Insurance Before Investing
Many Australians skip income protection insurance and underestimate their life insurance needs, reasoning that they are healthy and the premiums feel expensive. But your income is your most valuable asset — and it is entirely unprotected without insurance. If you earn $100,000 per year over a 30-year career, your future earnings represent $3 million in economic value. A total and permanent disability or serious illness without income protection can render every other financial plan irrelevant. Insurance belongs on the priority list before investment strategy for anyone with dependants or a mortgage.
How to Use Your Score
The score highlights your lowest-performing areas, not just your total. A score of 70 with a critical gap in income protection is more dangerous than a score of 60 with balanced-but-moderate performance across all areas. Focus on the lowest-scoring items first, especially if they fall in the emergency fund, debt, or insurance categories. These are the areas where a gap has the largest downside.

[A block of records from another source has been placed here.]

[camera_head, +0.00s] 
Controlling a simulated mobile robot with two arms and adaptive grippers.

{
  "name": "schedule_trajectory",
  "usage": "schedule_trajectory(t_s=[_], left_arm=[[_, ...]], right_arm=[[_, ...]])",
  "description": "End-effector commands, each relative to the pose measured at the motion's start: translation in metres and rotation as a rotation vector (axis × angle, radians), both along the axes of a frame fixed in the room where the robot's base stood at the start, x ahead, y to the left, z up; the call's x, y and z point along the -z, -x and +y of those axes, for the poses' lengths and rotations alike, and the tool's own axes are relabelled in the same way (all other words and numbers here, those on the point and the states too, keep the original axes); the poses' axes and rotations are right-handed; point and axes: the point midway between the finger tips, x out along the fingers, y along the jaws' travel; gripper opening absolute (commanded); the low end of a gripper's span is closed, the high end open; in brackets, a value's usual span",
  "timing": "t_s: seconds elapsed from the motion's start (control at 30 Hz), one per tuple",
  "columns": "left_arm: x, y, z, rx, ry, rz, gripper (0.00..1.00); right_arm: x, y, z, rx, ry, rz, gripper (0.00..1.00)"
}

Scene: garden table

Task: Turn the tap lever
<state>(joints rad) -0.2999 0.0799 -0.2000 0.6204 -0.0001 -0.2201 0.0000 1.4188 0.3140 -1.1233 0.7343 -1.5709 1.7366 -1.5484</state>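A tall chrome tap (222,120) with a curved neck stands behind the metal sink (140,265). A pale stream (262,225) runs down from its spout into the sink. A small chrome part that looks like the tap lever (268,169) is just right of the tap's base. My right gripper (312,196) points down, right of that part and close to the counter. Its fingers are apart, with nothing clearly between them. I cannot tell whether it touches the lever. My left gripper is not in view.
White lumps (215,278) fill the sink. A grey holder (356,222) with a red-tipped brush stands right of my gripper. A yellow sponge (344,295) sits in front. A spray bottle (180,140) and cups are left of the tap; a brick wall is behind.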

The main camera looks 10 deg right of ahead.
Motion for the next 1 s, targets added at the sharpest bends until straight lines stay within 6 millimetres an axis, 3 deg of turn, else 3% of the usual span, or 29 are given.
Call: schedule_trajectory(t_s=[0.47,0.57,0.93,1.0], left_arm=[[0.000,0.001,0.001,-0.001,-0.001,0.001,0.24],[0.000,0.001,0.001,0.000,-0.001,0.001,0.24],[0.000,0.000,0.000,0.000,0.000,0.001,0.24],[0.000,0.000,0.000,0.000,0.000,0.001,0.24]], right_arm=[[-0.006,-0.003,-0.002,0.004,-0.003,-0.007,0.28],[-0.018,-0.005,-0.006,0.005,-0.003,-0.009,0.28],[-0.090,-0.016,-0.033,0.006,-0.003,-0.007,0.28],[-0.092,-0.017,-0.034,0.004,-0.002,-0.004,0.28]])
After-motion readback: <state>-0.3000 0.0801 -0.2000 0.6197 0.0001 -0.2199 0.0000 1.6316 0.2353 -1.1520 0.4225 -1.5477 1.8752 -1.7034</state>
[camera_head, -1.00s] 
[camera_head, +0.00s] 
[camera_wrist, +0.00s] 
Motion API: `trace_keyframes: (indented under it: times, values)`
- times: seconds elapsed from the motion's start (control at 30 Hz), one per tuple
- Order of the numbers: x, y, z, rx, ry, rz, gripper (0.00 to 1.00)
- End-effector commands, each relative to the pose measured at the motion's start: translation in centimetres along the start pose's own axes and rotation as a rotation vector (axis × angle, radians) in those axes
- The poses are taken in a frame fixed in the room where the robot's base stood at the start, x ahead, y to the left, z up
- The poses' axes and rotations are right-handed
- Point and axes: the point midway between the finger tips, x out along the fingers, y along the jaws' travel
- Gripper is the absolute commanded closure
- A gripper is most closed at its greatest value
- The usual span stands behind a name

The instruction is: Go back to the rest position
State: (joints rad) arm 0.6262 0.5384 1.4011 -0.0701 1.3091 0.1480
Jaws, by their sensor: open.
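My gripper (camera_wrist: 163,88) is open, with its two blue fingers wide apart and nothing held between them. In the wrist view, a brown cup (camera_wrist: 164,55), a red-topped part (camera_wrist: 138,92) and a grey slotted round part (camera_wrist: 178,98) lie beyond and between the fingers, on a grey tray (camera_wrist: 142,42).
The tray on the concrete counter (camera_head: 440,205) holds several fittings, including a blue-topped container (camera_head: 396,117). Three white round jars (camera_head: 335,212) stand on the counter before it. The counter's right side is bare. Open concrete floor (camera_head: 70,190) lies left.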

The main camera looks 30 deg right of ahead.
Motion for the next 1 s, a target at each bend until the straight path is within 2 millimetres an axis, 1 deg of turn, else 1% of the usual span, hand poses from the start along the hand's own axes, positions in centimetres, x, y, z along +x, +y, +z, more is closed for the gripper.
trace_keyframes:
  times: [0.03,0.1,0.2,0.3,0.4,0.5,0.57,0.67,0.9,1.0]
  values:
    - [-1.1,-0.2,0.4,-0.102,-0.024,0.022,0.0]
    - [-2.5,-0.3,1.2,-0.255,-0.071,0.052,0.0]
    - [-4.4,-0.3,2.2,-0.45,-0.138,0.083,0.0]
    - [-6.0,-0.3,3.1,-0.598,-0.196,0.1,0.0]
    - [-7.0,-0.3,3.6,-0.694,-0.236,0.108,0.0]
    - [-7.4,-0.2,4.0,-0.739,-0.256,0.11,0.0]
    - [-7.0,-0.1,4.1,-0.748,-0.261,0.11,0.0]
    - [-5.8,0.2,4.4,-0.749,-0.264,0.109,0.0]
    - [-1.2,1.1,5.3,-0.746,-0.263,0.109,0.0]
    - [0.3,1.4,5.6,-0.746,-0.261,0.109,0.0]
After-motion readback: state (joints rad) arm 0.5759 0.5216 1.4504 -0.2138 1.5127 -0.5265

What a Strong Score Looks Like
A score of 80 or above means your financial foundations are solid: you have adequate emergency savings, no high-interest consumer debt, reviewed insurance cover, an intentional super strategy, an up-to-date will and POA, and at least a rough model of your retirement target. At this level, the focus shifts from building foundations to optimising — better investment allocation, tax efficiency, super drawdown sequencing, and estate structure.
How Often to Review
Financial health is not static. A major life event — new baby, divorce, job change, property purchase, inheritance — can shift your score significantly. Aim to revisit your financial health annually as a minimum, ideally at the start of each financial year. Compare your score year on year to track genuine progress, not just wishful thinking.